Prompt: The listing below must be repeated word for word, with its images excluded.

Material:

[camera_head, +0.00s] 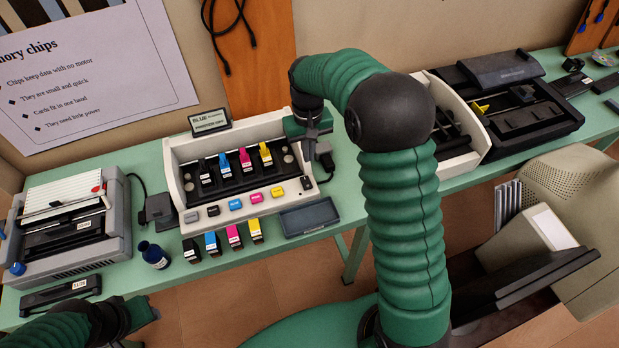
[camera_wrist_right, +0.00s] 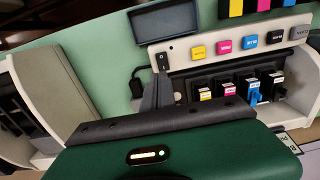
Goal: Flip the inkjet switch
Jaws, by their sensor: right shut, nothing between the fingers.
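The inkjet printer (camera_head: 170,165) is a cream open-topped unit on the green table, with black, blue, magenta and yellow cartridges inside. Its small black rocker switch (camera_head: 306,183) is at the right end of the front panel. The switch also shows in the right wrist view (camera_wrist_right: 162,60), beside the yellow button. My right gripper (camera_head: 312,142) is shut and empty above the printer's right side, behind the switch and apart from it. Its dark fingers (camera_wrist_right: 163,90) point toward the switch in the right wrist view. My left gripper (camera_head: 138,312) is partly visible at the lower left; its jaws are unclear.
Several loose cartridges (camera_head: 233,236) and a dark blue tray (camera_head: 309,217) lie in front of the printer. A blue bottle (camera_head: 154,256) stands front left. Another printer (camera_head: 65,235) is at the left, and a black device (camera_head: 520,115) at the right. A sign (camera_head: 210,121) stands behind.

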Solution:
[camera_head, +0.00s] 
[camera_wrist_right, +0.00s] 
Goal: Flip the inkjet switch
Jaws, by their sensor: right shut, nothing between the fingers.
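The inkjet printer (camera_head: 170,165) is a cream open-topped unit on the green table, with black, blue, magenta and yellow cartridges inside. Its small black rocker switch (camera_head: 306,183) is at the right end of the front panel. The switch also shows in the right wrist view (camera_wrist_right: 162,60), beside the yellow button. My right gripper (camera_head: 312,142) is shut and empty above the printer's right side, behind the switch and apart from it. Its dark fingers (camera_wrist_right: 163,90) point toward the switch in the right wrist view. My left gripper (camera_head: 138,312) is partly visible at the lower left; its jaws are unclear.
Several loose cartridges (camera_head: 233,236) and a dark blue tray (camera_head: 309,217) lie in front of the printer. A blue bottle (camera_head: 154,256) stands front left. Another printer (camera_head: 65,235) is at the left, and a black device (camera_head: 520,115) at the right. A sign (camera_head: 210,121) stands behind.

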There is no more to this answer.